WORK TO DO:
In the listing below, locate the line containing "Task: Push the" and the line containing "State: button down". Output both of them and every line between, exactly as written, and nothing more.
○ ○ ○
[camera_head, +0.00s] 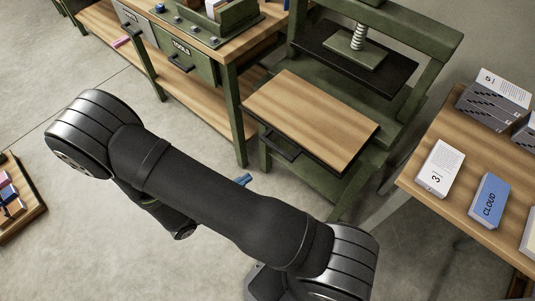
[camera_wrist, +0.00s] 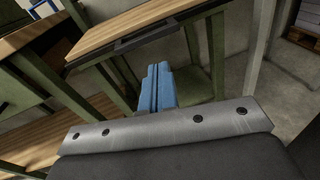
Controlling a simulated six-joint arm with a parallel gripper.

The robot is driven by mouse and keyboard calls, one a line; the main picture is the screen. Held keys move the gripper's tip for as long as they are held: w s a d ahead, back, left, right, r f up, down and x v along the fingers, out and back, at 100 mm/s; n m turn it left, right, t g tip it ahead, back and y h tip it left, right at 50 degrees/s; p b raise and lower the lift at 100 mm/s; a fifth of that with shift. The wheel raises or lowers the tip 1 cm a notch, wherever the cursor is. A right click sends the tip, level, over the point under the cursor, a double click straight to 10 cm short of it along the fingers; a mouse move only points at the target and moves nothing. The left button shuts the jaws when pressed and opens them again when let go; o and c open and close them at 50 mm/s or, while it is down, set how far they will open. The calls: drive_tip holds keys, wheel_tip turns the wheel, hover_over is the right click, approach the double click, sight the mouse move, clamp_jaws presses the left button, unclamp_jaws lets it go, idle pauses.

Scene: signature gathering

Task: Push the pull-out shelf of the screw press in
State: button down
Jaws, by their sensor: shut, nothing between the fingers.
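The green screw press (camera_head: 420,32) stands at the top right of the head view, with its screw (camera_head: 358,38) above a black plate (camera_head: 390,72). Its wooden pull-out shelf (camera_head: 310,118) sticks out toward the front. A black handle (camera_head: 279,146) is on the shelf's front edge. The shelf's front edge (camera_wrist: 140,25) and handle also show at the top of the wrist view. My gripper (camera_head: 244,180) has blue fingers, shut and empty, in front of and left of the handle, apart from it. The fingers (camera_wrist: 158,70) point toward the press below the shelf edge; exact depth is unclear.
A green workbench with a tools drawer (camera_head: 182,55) stands at the left of the press. A wooden table (camera_head: 455,205) at the right holds a blue "CLOUD" block (camera_head: 489,200) and several paper blocks. Open concrete floor (camera_head: 100,220) lies in front.

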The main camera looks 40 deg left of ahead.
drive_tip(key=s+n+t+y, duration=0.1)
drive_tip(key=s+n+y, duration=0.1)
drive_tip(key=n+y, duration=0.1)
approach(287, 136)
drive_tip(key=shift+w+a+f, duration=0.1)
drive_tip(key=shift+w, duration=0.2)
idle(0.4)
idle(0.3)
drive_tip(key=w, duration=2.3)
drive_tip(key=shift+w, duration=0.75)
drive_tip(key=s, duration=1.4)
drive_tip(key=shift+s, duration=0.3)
○ ○ ○
COMPLETED EXERCISE:
Task: Push the pull-out shelf of the screw press in
State: button down

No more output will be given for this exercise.